Gap and spin texture engineering of Dirac topological states at the Cr-Bi$_2$Se$_3$ interface

TL;DR

This study demonstrates how the magnetic orientation of ultrathin Cr films on Bi$_2$Se$_3$ can be controlled to switch topological Dirac states between metallic and gapped phases, affecting their spin textures.

Contribution

It reveals a method to engineer topological surface states and their spin textures through controlled Cr film thickness and magnetization reorientation.

Findings

Cr films induce a gap or metallic state at the Dirac point.

Magnetization reorientation causes metal/insulator transition.

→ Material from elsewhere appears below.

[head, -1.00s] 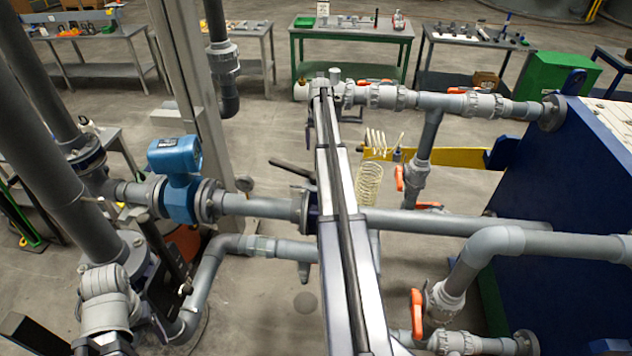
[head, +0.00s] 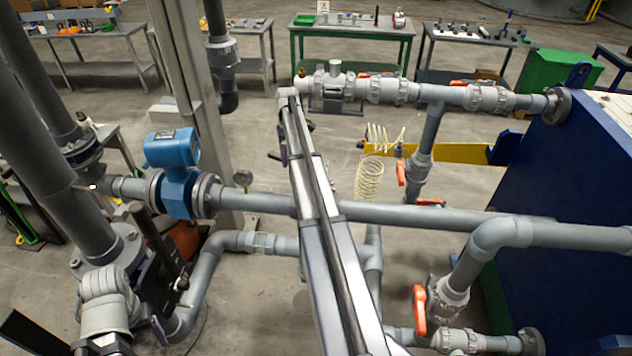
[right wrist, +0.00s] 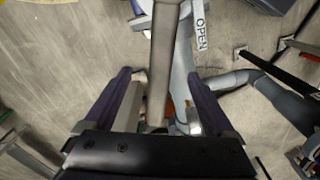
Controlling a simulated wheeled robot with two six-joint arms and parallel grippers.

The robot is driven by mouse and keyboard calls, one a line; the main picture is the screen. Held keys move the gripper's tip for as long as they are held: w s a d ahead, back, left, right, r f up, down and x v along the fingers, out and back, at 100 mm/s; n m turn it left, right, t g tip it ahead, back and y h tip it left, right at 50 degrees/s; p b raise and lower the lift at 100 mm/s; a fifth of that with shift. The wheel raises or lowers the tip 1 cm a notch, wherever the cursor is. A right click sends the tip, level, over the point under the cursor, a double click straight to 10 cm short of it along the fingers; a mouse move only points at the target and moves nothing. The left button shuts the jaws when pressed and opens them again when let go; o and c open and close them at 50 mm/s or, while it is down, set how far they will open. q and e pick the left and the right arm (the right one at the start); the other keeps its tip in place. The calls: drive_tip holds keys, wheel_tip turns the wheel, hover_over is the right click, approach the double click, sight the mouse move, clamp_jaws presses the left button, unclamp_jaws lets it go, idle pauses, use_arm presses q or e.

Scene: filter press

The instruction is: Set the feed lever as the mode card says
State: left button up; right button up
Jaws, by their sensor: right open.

Surface state spin texture changes with Cr film thickness.

Abstract

The presence of an exchange field in topological insulators reveals novel spin related phenomena derived from the combination of topology and magnetism. In the present work we show the controlled occurrence of either metallic or gapped topological Dirac states at the interface between ultrathin Cr films and the Bi$_2$Se$_3$ surface. The opening and closing of the gap at the Dirac point is caused by the spin reorientation transitions arising in the Cr films. We find that atom thin layers of Cr adhered to Bi$_2$Se$_3$ surfaces present a magnetic ground state with ferromagnetic planes coupled antiferromagnetically. As the thickness of the Cr film increases stepwise from one to three atomic layers, the direction of the magnetization changes twice from out-of-plane to in-plane and to out-of-plane again. The out of plane magnetization drives the gap opening and the topological surface states acquire a circular meron spin structure. Therefore, the Cr spin reorientation leads to the metal/insulator transition in the Bi$_2$Se$_3$ surface and to the correlated modification of the surface state spin texture. Consequently, the thickness of the Cr film provides an effective and controllable mechanism to modify the metallic or gapped nature, as well as the spin texture of the topological Dirac states.